Objective -
Search the material for the string "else" and copy each line where it occurs.

Excerpted data -
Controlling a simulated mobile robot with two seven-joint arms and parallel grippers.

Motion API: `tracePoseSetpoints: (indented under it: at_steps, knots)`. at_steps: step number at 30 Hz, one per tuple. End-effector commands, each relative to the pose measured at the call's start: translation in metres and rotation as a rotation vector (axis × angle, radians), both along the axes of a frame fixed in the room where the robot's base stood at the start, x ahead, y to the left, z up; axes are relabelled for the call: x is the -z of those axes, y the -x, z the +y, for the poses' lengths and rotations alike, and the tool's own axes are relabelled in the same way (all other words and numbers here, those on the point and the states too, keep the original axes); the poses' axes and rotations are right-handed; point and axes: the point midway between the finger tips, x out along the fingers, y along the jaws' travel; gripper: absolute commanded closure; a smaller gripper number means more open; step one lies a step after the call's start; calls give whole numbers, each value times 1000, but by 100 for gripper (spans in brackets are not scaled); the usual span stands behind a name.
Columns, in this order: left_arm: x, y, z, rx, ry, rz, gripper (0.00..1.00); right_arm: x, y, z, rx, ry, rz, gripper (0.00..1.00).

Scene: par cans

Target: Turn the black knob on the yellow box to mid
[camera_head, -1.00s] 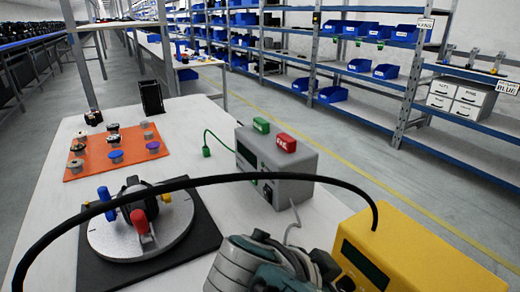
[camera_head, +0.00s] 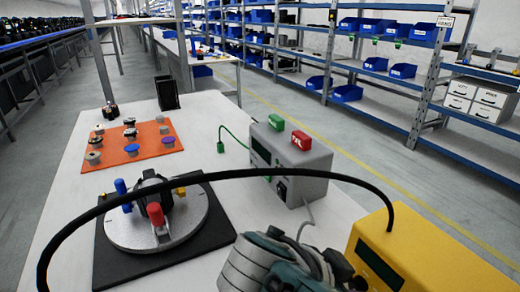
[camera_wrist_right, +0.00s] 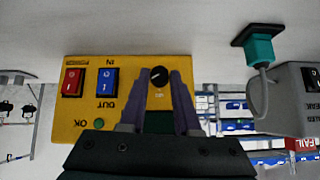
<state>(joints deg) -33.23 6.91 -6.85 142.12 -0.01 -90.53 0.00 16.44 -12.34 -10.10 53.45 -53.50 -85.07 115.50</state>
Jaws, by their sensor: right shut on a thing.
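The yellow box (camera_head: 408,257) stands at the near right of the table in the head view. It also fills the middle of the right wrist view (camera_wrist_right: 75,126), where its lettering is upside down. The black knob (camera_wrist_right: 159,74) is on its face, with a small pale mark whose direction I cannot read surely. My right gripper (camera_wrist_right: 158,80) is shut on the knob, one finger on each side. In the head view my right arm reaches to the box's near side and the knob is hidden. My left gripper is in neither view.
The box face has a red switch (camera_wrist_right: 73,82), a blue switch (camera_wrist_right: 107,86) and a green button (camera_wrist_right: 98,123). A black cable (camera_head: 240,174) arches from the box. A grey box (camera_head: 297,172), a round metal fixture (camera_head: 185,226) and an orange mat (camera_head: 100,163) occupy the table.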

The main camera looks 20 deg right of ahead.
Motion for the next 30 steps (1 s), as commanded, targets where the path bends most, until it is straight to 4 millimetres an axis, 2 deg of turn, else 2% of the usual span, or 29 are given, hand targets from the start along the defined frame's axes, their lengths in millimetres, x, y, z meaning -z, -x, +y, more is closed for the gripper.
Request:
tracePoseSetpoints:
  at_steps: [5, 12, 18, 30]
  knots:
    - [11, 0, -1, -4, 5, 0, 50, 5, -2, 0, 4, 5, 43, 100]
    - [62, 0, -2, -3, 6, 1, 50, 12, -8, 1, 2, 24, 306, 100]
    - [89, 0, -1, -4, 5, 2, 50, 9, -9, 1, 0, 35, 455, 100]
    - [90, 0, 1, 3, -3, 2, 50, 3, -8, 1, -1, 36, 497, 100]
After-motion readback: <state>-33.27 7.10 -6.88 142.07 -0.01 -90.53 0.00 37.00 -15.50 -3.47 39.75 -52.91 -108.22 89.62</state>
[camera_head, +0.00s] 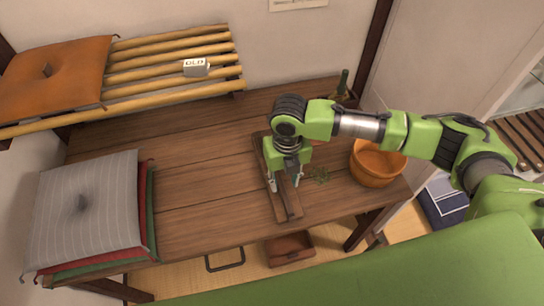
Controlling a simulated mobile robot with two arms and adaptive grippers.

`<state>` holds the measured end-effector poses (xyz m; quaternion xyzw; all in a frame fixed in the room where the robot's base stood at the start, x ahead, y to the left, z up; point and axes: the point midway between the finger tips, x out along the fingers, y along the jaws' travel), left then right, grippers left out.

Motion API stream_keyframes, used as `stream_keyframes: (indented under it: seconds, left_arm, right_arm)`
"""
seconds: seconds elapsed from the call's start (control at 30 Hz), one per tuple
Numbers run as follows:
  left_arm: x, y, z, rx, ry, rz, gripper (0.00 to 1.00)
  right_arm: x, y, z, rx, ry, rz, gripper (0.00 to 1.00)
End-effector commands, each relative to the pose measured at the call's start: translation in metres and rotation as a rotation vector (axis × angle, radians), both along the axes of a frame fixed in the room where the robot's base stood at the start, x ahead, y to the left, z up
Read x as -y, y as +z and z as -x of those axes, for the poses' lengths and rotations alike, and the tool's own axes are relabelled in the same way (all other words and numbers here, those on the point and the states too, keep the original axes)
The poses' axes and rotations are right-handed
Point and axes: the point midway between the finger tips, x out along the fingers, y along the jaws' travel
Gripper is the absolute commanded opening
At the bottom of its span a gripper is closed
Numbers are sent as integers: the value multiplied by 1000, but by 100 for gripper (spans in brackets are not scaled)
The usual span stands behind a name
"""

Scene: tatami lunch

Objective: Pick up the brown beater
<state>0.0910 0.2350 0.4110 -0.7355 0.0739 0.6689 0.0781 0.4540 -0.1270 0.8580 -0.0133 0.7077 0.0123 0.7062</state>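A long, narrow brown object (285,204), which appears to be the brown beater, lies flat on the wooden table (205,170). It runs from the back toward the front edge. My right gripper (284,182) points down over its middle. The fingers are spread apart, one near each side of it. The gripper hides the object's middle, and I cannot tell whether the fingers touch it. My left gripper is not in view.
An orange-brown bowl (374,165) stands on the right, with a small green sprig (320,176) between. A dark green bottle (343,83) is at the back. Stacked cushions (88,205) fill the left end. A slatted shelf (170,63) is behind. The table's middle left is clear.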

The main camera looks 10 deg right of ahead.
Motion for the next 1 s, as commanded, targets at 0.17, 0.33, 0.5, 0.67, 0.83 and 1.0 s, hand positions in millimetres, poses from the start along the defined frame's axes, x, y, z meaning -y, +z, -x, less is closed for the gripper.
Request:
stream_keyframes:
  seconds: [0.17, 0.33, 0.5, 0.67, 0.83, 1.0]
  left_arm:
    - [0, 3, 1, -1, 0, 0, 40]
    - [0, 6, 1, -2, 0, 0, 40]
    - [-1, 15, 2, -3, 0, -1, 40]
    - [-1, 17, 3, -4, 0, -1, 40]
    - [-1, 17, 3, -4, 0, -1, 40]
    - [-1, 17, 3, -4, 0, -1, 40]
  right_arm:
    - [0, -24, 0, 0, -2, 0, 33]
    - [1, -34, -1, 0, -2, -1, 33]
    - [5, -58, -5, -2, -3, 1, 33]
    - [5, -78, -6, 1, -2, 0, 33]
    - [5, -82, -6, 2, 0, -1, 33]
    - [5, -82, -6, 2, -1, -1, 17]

...

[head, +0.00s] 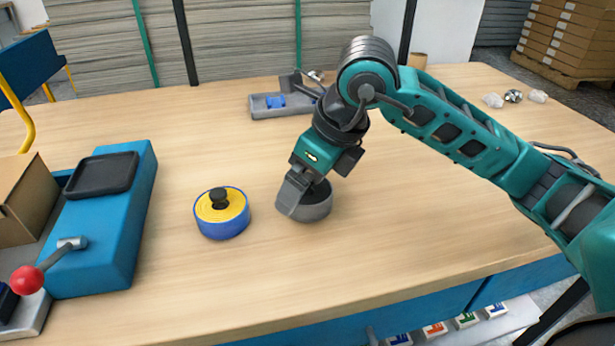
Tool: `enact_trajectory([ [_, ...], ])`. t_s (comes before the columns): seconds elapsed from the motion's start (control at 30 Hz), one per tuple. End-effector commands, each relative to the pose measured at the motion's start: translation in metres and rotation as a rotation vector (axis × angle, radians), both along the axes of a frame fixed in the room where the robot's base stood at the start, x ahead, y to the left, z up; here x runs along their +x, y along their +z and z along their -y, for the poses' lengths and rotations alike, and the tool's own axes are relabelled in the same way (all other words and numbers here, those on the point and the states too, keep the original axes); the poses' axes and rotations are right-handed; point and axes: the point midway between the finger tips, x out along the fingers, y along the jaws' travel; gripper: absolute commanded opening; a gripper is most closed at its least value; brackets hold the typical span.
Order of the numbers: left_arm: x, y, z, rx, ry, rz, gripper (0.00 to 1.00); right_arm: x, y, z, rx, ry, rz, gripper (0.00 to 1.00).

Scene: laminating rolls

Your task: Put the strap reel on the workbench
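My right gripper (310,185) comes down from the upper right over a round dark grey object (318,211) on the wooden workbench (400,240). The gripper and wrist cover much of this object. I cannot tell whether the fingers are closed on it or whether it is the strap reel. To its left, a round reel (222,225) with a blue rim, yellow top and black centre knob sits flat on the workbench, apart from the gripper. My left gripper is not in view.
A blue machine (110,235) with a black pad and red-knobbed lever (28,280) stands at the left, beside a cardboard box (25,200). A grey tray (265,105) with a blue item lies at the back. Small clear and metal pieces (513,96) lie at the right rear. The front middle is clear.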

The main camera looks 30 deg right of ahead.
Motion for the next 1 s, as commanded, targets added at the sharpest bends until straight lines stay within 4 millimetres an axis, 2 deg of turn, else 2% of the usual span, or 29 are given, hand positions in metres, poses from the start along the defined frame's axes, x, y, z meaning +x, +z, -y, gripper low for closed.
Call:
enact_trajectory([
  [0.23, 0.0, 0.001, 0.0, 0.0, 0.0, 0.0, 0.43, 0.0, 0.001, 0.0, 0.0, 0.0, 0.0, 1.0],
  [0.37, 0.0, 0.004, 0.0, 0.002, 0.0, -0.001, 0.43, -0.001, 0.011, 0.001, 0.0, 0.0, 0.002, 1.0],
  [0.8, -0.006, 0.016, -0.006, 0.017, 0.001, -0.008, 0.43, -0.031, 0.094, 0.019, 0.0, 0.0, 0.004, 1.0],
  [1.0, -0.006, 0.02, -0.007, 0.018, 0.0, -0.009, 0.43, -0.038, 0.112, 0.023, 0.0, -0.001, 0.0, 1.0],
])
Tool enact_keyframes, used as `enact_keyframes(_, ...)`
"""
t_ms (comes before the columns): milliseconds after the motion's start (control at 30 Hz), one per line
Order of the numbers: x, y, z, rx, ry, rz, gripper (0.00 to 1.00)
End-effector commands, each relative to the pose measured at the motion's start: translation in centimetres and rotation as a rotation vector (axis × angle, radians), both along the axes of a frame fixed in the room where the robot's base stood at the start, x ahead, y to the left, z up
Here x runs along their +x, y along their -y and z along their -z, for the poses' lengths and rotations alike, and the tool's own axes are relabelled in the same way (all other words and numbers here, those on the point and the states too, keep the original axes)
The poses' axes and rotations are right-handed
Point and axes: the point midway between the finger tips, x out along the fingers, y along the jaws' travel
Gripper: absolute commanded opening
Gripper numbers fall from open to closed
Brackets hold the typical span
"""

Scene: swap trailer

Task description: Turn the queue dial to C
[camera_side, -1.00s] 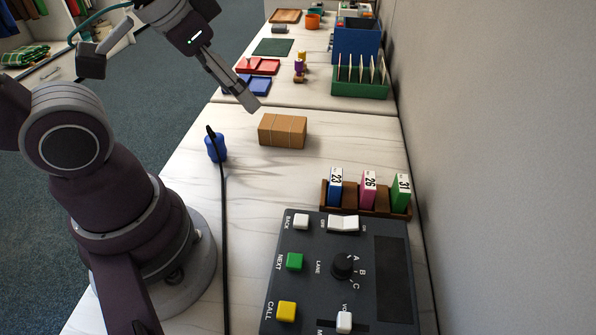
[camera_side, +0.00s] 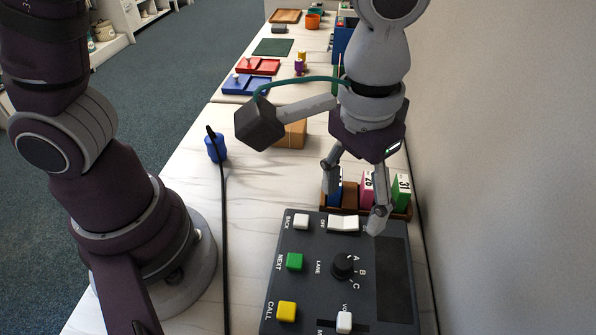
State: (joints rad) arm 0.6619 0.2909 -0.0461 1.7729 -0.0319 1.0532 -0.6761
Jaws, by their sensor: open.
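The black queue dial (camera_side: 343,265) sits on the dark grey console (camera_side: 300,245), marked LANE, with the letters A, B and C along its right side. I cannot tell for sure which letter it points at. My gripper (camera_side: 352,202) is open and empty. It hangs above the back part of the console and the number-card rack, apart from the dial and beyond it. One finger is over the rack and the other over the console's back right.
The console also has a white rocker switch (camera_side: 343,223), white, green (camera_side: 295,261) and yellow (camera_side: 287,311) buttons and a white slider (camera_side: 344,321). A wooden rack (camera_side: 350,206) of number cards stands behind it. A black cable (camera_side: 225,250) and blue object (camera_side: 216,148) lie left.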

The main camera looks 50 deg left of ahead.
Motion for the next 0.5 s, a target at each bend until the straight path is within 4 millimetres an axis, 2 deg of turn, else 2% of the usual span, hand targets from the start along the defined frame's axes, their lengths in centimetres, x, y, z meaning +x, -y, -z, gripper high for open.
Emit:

Written solution -
Motion for the next 30 steps (1 s), as commanded, targets where the path bends most, until it is straight to 4 millimetres an axis, 2 deg of turn, else 2% of the usual span, or 29 are given, hand targets from the start along the defined frame's axes, their lengths in millimetres, x, y, z meaning -z, -x, +y, more is closed for the gripper.
Motion for the next 1 s, as commanded, targets added at the sharpest bends until straight lines stay within 4 millimetres an axis, 2 deg of turn, else 2% of the usual span, or 29 are given, hand positions in metres, poses from the start along the defined frame's axes, x, y, z meaning +x, +z, -y, gripper low for closed.
Motion for the next 0.5 s, a target at each bend until the straight path is within 4 millimetres an axis, 2 deg of turn, else 2% of the usual span, hand targets from the start along the defined frame's axes, their lengths in centimetres, x, y, z meaning +x, -y, -z, gripper high for open.

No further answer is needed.